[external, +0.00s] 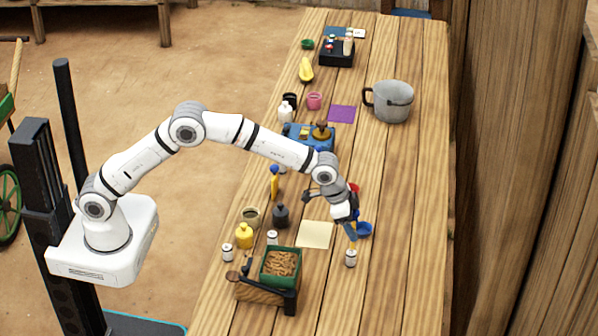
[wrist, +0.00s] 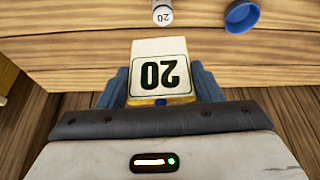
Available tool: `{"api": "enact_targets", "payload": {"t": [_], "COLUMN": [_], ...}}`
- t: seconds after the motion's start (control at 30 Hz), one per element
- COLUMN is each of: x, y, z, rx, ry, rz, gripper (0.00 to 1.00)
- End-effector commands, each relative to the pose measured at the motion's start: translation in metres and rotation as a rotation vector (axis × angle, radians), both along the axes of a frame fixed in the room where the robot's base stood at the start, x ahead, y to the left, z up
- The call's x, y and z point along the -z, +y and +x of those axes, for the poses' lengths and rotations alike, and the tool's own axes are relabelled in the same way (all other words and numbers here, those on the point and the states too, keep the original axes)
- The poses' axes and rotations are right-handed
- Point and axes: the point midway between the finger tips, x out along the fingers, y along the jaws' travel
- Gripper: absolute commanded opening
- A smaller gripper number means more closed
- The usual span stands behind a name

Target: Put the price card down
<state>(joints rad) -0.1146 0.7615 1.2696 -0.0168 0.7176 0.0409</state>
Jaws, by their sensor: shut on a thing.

==============================

◆ WHAT NEEDS TO BE DONE ◆
Every line of text is to be repeated exactly; pictures are left out.

◆ CORRECT ANSWER ◆
[external, +0.00s] 
[wrist, +0.00s] 
Available tool: `{"api": "enact_targets", "payload": {"t": [_], "COLUMN": [_], ...}}`
- t: seconds after the motion's start (control at 30 Hz), one per element
- COLUMN is each of: x, y, z, rx, ry, rz, gripper (0.00 to 1.00)
- End-effector commands, each relative to the pose measured at the motion's start: translation in metres and rotation as a rotation vector (axis × angle, radians), both along the axes of a frame fixed in the room where the robot's base stood at the start, x ahead, y to the left, z up
- The call's x, y and z point along the -z, +y and +x of those axes, for the poses' lengths and rotations alike, and the tool's own axes are relabelled in the same way (all other words and numbers here, those on the point and the states too, keep the original axes)
- The poses' axes and rotations are right-handed
- Point and axes: the point midway between the finger tips, x out along the fingers, y along the jaws' travel
- Gripper: absolute commanded opening
- A smaller gripper number means more closed
- The usual span stands behind a name

Target: Put the price card down
<state>(joints rad) -0.1146 0.7615 1.2696 -0.0168 0.7176 0.0409</state>
Jaws, by their sensor: shut on a thing.

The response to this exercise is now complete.